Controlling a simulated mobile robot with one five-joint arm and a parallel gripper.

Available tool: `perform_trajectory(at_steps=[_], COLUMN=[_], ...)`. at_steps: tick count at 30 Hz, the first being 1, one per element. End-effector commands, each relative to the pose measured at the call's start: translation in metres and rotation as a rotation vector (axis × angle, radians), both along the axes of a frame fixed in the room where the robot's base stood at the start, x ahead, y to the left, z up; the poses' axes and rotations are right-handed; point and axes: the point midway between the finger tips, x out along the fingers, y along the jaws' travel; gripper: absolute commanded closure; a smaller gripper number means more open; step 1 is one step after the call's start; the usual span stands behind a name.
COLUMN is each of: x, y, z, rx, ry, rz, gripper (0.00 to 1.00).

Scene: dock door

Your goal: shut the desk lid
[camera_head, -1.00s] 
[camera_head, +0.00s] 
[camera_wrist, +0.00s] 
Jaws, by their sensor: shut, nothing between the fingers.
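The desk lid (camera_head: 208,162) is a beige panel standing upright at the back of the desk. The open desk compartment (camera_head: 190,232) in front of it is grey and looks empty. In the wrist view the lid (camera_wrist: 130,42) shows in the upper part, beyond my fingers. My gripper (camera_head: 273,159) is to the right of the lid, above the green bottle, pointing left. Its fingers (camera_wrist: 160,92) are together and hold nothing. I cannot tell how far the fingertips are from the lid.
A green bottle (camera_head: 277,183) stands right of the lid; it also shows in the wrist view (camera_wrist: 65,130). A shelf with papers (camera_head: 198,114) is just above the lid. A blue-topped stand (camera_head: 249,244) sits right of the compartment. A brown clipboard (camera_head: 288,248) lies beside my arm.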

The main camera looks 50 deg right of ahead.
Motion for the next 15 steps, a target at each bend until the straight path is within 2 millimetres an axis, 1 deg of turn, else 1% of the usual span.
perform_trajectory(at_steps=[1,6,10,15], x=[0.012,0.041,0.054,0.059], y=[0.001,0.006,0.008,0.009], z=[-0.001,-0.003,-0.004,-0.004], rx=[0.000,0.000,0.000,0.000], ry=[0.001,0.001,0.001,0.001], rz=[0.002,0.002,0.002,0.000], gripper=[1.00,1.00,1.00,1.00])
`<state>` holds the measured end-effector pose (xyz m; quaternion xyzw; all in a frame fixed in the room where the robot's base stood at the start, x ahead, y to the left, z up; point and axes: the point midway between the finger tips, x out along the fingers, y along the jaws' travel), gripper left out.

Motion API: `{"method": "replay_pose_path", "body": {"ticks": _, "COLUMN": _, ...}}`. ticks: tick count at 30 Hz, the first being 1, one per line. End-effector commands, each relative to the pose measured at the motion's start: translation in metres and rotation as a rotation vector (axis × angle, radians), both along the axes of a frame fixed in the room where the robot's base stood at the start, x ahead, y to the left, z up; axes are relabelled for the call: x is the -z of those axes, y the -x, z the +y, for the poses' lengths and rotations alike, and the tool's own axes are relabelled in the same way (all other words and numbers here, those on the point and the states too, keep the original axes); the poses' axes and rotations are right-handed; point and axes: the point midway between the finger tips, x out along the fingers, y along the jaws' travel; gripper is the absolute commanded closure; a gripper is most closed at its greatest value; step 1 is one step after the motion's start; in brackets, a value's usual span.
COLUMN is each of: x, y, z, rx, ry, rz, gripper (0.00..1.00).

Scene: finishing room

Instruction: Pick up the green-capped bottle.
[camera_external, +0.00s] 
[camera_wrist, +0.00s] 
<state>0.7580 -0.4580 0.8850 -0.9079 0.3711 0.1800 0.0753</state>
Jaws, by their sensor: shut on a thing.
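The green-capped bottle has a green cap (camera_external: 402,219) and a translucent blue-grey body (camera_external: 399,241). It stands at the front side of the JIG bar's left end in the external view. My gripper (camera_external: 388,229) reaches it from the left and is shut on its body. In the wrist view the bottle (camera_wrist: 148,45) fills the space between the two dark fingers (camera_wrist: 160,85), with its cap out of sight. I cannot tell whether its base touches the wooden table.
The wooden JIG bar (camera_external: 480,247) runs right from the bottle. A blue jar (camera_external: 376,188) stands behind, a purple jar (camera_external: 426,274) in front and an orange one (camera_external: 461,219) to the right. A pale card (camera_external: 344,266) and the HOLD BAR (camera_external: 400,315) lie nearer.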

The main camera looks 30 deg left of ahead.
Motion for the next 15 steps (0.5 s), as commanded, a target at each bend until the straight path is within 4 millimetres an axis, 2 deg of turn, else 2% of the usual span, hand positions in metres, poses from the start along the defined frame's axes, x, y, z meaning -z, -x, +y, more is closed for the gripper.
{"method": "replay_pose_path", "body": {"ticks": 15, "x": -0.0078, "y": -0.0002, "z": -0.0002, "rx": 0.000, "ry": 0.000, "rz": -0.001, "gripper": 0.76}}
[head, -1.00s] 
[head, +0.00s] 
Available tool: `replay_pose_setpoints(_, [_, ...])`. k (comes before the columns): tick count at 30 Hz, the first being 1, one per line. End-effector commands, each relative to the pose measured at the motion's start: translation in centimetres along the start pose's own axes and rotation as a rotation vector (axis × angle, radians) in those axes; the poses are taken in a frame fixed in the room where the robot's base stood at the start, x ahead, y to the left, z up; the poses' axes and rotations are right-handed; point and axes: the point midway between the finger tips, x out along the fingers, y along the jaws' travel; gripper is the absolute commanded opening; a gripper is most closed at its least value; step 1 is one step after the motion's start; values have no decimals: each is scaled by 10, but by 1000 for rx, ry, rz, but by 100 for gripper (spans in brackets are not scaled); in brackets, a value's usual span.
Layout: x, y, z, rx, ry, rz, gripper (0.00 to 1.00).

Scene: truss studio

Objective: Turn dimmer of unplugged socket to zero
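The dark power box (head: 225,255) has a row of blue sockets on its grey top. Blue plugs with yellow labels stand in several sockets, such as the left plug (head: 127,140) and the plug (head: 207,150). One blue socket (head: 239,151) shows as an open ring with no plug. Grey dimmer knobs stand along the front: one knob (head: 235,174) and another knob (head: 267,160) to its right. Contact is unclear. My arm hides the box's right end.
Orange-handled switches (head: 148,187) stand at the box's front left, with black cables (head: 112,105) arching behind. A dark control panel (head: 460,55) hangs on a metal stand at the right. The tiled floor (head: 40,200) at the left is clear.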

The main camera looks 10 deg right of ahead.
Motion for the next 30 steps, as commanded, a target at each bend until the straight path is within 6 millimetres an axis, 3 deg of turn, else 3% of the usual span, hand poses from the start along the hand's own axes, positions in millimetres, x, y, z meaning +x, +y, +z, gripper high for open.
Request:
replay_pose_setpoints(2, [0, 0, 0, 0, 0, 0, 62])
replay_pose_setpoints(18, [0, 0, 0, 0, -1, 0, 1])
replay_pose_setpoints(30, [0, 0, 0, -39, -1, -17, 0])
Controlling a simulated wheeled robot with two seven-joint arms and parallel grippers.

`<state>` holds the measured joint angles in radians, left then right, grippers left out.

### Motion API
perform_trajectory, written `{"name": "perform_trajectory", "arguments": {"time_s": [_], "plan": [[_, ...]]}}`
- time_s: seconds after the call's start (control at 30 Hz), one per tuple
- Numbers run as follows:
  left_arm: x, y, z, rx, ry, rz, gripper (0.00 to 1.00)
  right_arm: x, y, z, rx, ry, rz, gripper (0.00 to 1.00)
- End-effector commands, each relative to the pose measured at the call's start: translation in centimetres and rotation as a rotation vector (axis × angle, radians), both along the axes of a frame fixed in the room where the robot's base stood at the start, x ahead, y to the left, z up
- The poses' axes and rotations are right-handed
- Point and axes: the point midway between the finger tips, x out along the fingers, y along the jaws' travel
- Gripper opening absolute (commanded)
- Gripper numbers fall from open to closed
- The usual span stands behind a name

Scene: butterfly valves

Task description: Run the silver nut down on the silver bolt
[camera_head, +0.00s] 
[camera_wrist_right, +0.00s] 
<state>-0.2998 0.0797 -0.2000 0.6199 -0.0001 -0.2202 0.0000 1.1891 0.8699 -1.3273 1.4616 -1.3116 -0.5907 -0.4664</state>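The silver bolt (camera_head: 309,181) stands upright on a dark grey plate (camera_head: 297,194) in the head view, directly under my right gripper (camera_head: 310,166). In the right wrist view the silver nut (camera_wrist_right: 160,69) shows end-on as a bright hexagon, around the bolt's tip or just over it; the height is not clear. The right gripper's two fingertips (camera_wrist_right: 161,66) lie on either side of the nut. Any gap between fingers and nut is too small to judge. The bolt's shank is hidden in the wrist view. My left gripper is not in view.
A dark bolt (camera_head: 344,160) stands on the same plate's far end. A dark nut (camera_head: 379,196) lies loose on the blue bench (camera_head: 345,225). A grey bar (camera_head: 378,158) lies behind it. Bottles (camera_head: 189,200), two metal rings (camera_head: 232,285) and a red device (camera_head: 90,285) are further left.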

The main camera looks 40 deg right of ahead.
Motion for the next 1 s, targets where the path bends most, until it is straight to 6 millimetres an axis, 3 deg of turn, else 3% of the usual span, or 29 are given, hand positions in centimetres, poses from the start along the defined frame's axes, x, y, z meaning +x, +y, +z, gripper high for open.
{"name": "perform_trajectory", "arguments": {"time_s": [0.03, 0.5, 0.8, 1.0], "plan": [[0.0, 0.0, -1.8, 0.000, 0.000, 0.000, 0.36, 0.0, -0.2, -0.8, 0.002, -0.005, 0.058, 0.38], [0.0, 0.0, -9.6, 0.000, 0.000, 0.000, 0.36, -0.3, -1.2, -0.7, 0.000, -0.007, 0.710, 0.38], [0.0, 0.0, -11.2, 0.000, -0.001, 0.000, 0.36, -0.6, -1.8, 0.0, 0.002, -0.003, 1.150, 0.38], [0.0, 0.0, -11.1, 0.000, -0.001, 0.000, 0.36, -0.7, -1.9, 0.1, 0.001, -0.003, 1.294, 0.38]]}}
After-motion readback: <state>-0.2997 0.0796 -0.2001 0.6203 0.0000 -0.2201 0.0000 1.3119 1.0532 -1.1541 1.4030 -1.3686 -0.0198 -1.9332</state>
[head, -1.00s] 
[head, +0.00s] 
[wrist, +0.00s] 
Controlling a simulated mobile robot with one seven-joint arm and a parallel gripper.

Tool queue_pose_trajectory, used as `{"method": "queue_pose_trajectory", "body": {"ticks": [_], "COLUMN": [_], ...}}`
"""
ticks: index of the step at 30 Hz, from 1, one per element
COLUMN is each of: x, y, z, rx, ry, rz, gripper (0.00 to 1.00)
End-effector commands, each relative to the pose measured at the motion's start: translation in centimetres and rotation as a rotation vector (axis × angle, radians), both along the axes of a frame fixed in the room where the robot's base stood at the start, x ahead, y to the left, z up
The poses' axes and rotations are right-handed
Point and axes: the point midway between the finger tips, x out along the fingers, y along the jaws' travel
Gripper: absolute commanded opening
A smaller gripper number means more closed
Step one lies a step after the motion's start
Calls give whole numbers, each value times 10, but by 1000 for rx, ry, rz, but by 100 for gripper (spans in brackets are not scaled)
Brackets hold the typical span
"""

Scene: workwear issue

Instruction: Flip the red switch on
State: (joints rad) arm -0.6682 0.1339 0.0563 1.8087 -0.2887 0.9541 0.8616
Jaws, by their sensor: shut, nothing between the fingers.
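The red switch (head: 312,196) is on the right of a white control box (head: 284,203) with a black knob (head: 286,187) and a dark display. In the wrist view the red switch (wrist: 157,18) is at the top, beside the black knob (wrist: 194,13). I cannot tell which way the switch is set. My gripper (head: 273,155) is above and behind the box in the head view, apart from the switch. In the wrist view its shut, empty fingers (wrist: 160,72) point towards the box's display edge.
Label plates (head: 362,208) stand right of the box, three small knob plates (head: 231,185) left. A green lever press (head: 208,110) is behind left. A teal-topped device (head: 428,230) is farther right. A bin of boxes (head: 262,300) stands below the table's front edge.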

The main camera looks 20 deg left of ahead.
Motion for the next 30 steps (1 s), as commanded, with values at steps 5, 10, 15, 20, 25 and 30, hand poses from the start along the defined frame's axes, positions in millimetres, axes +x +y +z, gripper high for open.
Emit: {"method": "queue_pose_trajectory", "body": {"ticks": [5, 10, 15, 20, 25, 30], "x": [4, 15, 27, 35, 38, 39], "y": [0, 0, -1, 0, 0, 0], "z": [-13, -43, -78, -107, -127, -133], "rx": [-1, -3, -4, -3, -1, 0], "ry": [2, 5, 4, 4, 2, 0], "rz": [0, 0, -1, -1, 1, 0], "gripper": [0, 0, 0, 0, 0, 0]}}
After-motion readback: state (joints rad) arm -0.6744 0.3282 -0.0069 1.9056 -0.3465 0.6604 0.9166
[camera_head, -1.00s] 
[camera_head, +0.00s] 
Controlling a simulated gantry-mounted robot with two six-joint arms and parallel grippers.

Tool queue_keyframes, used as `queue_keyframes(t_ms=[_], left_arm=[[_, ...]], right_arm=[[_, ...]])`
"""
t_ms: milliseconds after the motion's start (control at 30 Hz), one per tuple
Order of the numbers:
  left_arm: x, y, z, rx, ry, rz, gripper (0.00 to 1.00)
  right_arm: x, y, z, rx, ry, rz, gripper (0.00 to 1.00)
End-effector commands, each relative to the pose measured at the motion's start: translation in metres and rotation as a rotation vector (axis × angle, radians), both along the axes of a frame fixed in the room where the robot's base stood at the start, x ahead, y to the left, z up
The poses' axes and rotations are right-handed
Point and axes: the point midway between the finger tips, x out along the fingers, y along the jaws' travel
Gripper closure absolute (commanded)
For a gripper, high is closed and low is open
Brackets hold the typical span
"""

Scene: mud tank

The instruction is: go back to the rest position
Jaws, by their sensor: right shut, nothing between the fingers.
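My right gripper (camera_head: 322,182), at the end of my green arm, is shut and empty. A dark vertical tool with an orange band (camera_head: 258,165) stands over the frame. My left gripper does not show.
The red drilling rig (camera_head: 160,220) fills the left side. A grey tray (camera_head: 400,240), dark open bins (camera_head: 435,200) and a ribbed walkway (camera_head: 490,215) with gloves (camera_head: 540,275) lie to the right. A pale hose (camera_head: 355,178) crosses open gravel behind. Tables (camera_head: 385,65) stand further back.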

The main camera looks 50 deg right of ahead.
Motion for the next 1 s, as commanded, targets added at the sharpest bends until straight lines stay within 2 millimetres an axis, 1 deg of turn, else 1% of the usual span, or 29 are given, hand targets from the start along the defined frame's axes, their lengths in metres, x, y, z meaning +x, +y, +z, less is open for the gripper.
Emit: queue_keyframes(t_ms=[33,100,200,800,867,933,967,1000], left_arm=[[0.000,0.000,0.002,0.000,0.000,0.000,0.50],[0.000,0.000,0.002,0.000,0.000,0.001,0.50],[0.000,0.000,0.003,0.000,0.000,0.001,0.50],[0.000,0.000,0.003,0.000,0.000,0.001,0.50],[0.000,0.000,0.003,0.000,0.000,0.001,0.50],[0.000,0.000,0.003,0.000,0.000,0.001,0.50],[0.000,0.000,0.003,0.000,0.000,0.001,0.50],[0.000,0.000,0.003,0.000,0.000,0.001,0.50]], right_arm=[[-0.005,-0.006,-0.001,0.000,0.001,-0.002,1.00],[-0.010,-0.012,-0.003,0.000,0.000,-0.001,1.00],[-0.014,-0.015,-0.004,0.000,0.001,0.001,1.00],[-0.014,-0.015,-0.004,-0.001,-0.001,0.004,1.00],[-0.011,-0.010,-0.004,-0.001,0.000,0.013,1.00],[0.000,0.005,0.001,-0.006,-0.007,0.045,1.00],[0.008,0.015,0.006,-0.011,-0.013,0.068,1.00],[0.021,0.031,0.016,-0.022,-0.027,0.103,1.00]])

_Aim_
Exactly the lines from the line that has "The main camera looks 20 deg left of ahead." through the line that has "Motion for the next 30 steps (1" are to be repeated, both included, with nothing added.

_Written answer_
The main camera looks 20 deg left of ahead.
Motion for the next 30 steps (1 s), as commanded, with values at steps 5, 10, 15, 20, 25 and 30, hand poses from the start along the defined frame's axes, positions in millimetres, axes +x +y +z, gripper high for open.

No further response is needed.